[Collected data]
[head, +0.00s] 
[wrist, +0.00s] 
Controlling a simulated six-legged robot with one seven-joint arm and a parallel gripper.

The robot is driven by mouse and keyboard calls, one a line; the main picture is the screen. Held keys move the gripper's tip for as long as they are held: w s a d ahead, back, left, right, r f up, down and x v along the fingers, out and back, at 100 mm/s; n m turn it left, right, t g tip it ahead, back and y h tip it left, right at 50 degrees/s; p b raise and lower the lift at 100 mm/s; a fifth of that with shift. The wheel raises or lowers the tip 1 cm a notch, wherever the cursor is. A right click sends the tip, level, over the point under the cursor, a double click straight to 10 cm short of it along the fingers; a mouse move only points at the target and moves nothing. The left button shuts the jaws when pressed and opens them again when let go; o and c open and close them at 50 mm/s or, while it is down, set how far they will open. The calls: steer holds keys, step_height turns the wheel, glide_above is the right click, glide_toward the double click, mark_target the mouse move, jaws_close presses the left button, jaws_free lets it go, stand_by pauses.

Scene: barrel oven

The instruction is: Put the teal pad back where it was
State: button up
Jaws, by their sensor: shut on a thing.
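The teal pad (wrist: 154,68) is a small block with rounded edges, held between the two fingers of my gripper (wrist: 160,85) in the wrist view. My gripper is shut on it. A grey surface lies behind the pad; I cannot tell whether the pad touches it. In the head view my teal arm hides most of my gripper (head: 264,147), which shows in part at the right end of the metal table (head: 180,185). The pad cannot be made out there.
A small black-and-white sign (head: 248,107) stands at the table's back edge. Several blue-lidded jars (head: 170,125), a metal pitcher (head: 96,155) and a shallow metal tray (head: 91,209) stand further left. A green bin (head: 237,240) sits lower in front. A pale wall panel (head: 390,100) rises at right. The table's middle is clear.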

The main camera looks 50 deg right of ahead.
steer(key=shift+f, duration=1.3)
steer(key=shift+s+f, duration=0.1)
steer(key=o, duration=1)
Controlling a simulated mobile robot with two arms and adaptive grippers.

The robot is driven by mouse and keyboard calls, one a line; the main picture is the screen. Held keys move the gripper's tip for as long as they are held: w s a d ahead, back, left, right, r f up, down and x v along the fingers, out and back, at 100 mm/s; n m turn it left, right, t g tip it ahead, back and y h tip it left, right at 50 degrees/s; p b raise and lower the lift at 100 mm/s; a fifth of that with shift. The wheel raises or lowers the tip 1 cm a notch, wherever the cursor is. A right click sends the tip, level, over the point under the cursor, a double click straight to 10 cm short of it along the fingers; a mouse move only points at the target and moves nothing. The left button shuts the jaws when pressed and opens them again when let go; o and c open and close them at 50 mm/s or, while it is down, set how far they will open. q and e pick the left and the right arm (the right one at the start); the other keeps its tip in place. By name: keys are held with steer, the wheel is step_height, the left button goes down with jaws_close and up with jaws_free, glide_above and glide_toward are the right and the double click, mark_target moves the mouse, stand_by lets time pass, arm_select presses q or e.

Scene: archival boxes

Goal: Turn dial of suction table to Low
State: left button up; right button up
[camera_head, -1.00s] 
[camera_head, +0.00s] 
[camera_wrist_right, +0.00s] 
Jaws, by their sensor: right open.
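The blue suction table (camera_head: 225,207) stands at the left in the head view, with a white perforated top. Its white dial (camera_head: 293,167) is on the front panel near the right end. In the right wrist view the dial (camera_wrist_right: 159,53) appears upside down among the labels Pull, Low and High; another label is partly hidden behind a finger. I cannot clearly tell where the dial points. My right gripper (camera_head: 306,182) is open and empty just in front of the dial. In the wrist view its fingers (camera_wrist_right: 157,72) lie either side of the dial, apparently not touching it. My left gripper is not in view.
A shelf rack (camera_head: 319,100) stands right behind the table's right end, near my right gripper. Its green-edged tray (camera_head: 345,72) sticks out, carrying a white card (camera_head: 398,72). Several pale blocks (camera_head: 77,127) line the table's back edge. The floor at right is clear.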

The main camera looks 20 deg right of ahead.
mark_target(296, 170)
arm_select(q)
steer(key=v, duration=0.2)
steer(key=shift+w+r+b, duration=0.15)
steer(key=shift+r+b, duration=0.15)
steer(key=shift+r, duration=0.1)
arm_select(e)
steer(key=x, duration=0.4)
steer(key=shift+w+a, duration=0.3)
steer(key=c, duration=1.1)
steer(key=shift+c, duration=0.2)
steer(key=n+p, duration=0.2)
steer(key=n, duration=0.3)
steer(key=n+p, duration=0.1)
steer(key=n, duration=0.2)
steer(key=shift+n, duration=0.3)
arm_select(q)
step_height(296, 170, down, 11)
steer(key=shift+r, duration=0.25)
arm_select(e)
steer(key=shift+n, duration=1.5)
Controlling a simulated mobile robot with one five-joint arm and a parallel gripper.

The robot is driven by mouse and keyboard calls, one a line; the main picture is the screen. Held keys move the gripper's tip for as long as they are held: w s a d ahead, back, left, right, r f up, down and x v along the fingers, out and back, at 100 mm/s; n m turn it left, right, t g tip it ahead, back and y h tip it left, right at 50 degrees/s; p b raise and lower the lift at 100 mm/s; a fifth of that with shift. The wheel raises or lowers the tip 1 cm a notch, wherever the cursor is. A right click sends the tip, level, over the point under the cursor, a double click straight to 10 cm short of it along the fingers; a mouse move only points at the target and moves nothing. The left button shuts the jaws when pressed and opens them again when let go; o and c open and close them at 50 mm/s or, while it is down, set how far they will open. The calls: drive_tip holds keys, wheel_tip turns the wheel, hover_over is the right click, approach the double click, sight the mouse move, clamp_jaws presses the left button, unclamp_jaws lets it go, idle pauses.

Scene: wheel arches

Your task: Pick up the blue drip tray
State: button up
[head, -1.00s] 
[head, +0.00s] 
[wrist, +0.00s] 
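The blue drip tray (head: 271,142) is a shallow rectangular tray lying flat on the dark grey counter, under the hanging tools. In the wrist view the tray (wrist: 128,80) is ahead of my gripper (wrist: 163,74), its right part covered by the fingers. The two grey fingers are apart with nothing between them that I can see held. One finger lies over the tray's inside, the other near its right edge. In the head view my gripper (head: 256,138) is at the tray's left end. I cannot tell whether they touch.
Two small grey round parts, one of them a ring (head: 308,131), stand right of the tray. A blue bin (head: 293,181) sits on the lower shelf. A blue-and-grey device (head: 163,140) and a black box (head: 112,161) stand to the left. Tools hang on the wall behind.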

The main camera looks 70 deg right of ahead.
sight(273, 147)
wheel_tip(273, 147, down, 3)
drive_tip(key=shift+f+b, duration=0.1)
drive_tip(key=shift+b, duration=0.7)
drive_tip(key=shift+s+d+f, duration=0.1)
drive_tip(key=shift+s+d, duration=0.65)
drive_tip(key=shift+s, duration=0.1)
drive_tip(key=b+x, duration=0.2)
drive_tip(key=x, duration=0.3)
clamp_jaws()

The exercise:
Reproduce the lines exactly, taking as the first line the one with "The main camera looks 50 deg right of ahead." and as the last line the one with "[camera_wrist_right, +0.00s]", and include nothing else.

Result below:
The main camera looks 50 deg right of ahead.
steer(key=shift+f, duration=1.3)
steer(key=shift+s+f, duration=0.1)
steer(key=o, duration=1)
Controlling a simulated mobile robot with two arms and adaptive grippers.

The robot is driven by mouse and keyboard calls, one a line; the main picture is the screen. Held keys move the gripper's tip for as long as they are held: w s a d ahead, back, left, right, r f up, down and x v along the fingers, out and back, at 100 mm/s; n m turn it left, right, t g tip it ahead, back and y h tip it left, right at 50 degrees/s; p b raise and lower the lift at 100 mm/s; a fifth of that with shift. The wheel raises or lowers the tip 1 cm a notch, wherever the cursor is. A right click sends the tip, level, over the point under the cursor, a double click straight to 10 cm short of it along the fingers; a mouse move only points at the target and moves nothing. The left button shuts the jaws when pressed and opens them again when let go; o and c open and close them at 50 mm/s or, while it is down, set how far they will open. q and e pick the left and the right arm (the right one at the start); the other keeps its tip in place. By name: keys are held with steer, the wheel is step_height, the left button goes down with jaws_close and up with jaws_free, glide_above and glide_toward are the right and the double click, mark_target moves the mouse, stand_by lets time pass, arm_select presses q or e.

Scene: archival boxes

Goal: Turn dial of suction table to Low
State: left button up; right button up
[camera_head, -1.00s] 
[camera_head, +0.00s] 
[camera_wrist_right, +0.00s] 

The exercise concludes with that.